___ Data excerpt

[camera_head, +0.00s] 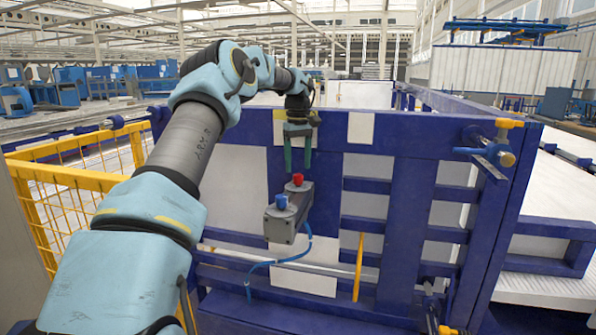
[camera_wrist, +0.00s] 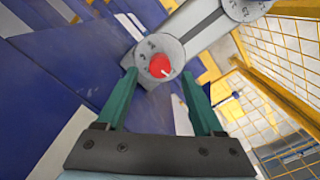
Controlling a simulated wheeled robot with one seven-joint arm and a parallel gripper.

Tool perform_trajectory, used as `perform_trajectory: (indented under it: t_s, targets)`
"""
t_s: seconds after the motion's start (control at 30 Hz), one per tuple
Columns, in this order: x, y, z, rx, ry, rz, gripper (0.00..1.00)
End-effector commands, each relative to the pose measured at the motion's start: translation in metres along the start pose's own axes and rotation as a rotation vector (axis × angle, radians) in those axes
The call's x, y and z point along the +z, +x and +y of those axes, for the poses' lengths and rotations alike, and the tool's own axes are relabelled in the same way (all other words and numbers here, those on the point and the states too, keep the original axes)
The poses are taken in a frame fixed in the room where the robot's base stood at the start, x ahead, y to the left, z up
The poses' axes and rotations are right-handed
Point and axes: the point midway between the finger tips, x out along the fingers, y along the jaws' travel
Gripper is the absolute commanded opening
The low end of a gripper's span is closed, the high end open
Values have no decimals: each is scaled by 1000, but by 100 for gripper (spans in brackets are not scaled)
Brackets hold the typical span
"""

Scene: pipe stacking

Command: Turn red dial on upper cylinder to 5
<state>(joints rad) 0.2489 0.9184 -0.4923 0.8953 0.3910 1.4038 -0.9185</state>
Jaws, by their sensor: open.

______

What the task asks: Copy every line of the material in which the word "each" occurs.

Exercise answer:
End-effector commands, each relative to the pose measured at the motion's start: translation in metres along the start pose's own axes and rotation as a rotation vector (axis × angle, radians) in those axes
Values have no decimals: each is scaled by 1000, but by 100 for gripper (spans in brackets are not scaled)

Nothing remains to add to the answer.